_WHAT TO WORK ON_
Filter out everything except lines holding "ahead".

## Begin

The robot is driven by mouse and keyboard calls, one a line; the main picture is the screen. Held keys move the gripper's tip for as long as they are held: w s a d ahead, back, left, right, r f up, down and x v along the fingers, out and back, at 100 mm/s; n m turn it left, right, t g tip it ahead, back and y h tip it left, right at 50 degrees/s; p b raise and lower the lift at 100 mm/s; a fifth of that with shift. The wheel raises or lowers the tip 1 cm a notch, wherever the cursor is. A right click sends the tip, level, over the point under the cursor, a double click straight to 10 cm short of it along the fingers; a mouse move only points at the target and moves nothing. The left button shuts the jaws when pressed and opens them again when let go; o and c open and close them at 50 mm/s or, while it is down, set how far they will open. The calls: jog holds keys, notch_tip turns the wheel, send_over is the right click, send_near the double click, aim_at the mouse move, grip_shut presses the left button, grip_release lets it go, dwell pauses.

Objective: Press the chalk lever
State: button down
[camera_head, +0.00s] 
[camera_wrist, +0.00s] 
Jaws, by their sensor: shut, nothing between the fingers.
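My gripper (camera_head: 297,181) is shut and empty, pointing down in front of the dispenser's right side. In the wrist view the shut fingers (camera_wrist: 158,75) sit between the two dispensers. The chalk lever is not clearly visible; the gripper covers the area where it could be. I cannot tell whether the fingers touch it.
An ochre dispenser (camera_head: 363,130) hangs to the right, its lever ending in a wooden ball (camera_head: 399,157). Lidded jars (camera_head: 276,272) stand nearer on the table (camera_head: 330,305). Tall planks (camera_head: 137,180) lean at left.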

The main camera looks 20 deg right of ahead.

## End

_ANSWER TO THE TASK_
The robot is driven by mouse and keyboard calls, one a line; the main picture is the screen. Held keys move the gripper's tip for as long as they are held: w s a d ahead, back, left, right, r f up, down and x v along the fingers, out and back, at 100 mm/s; n m turn it left, right, t g tip it ahead, back and y h tip it left, right at 50 degrees/s; p b raise and lower the lift at 100 mm/s; a fifth of that with shift. The wheel raises or lowers the tip 1 cm a notch, wherever the cursor is. A right click sends the tip, level, over the point under the cursor, a double click straight to 10 cm short of it along the fingers; a mouse move only points at the target and moves nothing. The left button shuts the jaws when pressed and opens them again when let go; o and c open and close them at 50 mm/s or, while it is down, set how far they will open. The calls: jog holds keys, notch_tip turns the wheel, send_over is the right click, send_near the double click, aim_at the mouse move, grip_shut presses the left button, grip_release lets it go, dwell pauses.
The main camera looks 20 deg right of ahead.

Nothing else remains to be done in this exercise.